» Material provided:
□ □ □
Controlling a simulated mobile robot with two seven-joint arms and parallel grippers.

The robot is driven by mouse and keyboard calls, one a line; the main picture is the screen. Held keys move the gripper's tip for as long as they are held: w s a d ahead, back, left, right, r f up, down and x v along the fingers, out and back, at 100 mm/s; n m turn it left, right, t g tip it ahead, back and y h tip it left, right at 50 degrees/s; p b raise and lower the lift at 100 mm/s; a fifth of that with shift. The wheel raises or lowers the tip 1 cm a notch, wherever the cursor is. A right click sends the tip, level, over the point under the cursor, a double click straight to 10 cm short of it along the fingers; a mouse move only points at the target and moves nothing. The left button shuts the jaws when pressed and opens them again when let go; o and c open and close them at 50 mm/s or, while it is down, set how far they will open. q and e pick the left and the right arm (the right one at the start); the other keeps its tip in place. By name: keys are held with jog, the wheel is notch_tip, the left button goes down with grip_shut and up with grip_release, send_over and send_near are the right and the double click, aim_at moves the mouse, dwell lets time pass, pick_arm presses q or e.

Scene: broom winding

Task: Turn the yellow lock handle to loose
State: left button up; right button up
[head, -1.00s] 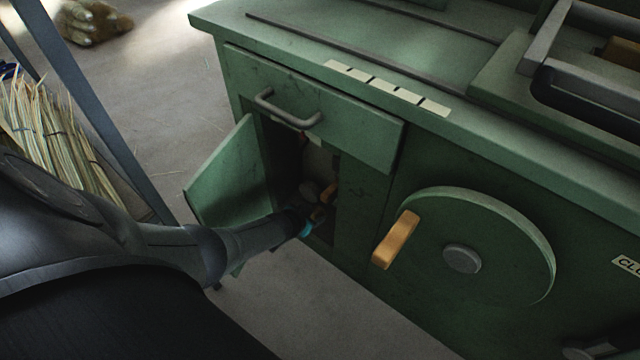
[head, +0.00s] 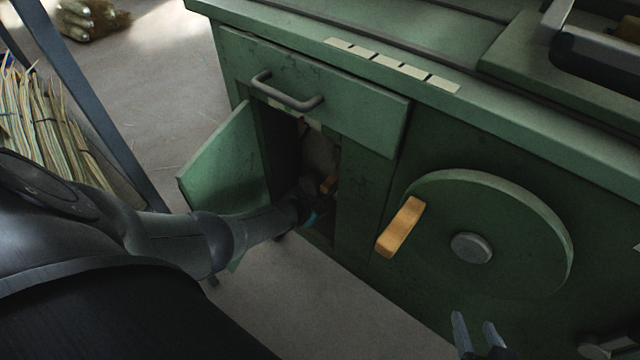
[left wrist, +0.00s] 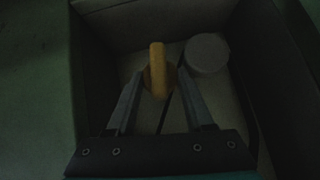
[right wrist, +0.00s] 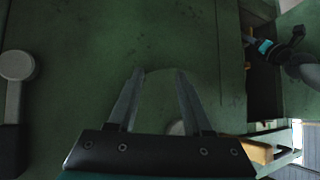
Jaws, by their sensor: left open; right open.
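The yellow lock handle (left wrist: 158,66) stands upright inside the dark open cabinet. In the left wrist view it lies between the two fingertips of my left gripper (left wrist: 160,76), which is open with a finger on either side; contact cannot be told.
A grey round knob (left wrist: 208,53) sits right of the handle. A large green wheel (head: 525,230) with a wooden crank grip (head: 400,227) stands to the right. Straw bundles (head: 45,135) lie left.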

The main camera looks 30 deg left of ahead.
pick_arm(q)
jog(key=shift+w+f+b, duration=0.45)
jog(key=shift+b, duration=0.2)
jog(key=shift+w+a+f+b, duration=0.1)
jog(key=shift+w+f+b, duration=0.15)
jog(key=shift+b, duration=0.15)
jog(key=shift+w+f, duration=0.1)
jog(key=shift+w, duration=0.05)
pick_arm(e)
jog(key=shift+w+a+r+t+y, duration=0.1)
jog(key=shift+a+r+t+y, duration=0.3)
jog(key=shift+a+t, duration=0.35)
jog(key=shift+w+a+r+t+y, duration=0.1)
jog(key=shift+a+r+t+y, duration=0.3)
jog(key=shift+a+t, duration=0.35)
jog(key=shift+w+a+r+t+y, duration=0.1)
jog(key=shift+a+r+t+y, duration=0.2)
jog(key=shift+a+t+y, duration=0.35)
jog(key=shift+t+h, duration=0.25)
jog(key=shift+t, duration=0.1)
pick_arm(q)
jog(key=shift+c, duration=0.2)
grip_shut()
□ □ □
Restate the whole of the material word for word without the pictures.

Controlling a simulated mobile robot with two seven-joint arms and parallel grippers.

The robot is driven by mouse and keyboard calls, one a line; the main picture is the screen. Held keys move the gripper's tip for as long as they are held: w s a d ahead, back, left, right, r f up, down and x v along the fingers, out and back, at 100 mm/s; n m turn it left, right, t g tip it ahead, back and y h tip it left, right at 50 degrees/s; p b raise and lower the lift at 100 mm/s; a fifth of that with shift. The wheel raises or lowers the tip 1 cm a notch, wherever the cursor is. A right click sends the tip, level, over the point under the cursor, a double click straight to 10 cm short of it along the fingers; a mouse move only points at the target and moves nothing. The left button shuts the jaws when pressed and opens them again when let go; o and c open and close them at 50 mm/s or, while it is down, set how far they will open. q and e pick the left and the right arm (the right one at the start); the other keeps its tip in place. By name: keys are held with jog, the wheel is notch_tip, the left button goes down with grip_shut and up with grip_release, send_over and send_near are the right and the double click, aim_at moves the mouse, dwell lets time pass, pick_arm presses q or e.

Scene: broom winding

Task: Turn the yellow lock handle to loose
State: left button up; right button up
[head, -1.00s] 
[head, +0.00s] 
[left wrist, +0.00s] 
[right wrist, +0.00s] 
Jaws, by their sensor: left open; right open.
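The yellow lock handle (left wrist: 158,66) stands upright inside the dark open cabinet. In the left wrist view it lies between the two fingertips of my left gripper (left wrist: 160,76), which is open with a finger on either side; contact cannot be told.
A grey round knob (left wrist: 208,53) sits right of the handle. A large green wheel (head: 525,230) with a wooden crank grip (head: 400,227) stands to the right. Straw bundles (head: 45,135) lie left.

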The main camera looks 30 deg left of ahead.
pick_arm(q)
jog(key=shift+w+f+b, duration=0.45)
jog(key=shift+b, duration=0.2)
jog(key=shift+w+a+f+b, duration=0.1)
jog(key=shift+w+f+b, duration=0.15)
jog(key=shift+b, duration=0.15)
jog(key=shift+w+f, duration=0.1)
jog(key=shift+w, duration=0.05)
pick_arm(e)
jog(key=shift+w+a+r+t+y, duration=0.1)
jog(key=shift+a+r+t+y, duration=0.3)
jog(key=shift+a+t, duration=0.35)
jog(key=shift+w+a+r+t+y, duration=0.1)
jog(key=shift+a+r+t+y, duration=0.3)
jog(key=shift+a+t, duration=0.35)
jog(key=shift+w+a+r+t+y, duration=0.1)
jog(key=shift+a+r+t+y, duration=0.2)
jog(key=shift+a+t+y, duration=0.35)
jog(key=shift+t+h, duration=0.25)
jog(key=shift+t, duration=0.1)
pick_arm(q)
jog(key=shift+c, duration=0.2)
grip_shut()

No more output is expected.